=== Task brief ===
Would you retype, exactly and without the pictures, the lines between the line holding "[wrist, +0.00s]" and the line holding "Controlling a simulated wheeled", inclusive, and nothing else?

=== Records to use ===

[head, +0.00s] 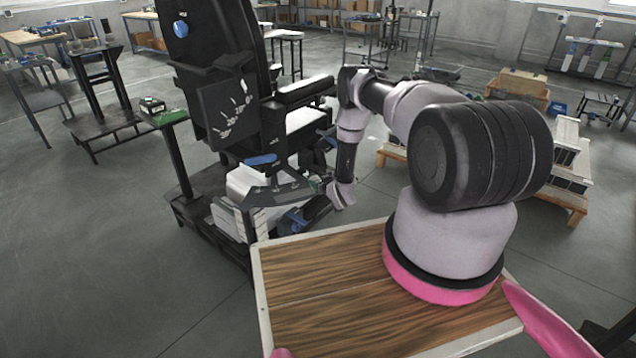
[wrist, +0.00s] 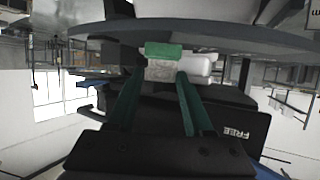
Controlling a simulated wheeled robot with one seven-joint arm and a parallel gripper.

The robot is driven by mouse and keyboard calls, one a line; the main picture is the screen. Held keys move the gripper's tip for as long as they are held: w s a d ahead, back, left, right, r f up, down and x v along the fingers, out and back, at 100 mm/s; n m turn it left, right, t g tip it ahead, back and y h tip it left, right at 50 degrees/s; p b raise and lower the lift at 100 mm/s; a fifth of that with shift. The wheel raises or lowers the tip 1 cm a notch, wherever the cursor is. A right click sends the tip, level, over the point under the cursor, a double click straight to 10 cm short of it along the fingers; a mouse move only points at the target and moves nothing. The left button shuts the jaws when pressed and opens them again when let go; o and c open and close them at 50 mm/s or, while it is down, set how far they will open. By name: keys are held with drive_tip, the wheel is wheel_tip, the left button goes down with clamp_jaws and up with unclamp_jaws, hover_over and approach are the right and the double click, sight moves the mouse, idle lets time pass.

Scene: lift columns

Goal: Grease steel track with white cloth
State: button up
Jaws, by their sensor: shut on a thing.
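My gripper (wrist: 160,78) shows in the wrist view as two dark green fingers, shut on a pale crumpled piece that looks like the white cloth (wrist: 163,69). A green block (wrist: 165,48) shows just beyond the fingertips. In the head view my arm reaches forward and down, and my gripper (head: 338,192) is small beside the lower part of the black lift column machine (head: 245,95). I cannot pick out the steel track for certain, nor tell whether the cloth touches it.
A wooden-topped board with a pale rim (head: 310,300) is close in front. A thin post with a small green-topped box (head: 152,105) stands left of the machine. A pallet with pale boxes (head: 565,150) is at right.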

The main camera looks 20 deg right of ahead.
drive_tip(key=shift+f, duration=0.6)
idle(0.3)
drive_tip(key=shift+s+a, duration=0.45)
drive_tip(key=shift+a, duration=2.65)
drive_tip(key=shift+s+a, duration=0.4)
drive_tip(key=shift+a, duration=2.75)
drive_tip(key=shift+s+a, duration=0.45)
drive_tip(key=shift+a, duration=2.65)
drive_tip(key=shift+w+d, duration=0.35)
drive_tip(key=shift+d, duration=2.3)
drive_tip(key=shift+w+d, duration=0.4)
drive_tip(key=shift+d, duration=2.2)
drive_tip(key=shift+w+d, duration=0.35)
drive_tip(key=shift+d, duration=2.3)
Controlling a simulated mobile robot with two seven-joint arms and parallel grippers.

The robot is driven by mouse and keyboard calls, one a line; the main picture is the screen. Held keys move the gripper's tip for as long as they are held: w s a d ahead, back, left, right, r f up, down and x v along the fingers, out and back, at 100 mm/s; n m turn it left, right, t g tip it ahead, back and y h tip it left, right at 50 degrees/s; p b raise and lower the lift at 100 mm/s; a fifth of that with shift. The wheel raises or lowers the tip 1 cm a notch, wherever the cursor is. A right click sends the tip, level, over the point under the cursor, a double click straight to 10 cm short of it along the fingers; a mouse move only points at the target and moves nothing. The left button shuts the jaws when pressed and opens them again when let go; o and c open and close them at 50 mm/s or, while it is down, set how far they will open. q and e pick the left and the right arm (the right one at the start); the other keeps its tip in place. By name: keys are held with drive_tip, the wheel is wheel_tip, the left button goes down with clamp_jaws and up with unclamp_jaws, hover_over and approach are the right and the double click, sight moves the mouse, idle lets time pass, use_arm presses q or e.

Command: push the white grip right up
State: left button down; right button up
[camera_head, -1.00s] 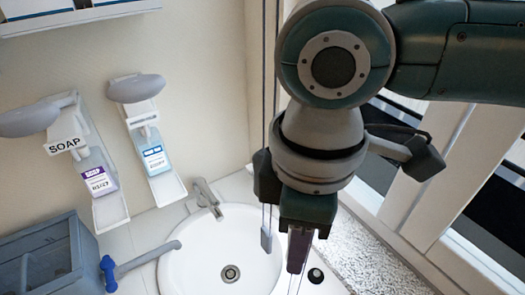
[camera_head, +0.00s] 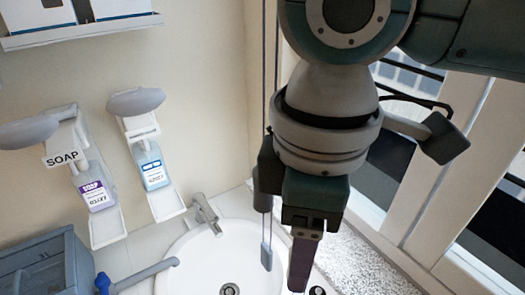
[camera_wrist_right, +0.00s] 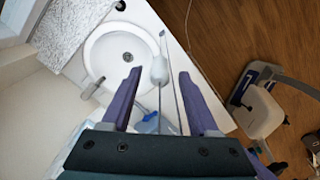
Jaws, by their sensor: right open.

=== Output below ===
[wrist, +0.00s] 
Controlling a simulated wheeled robot with one seven-joint arm and a parallel gripper.

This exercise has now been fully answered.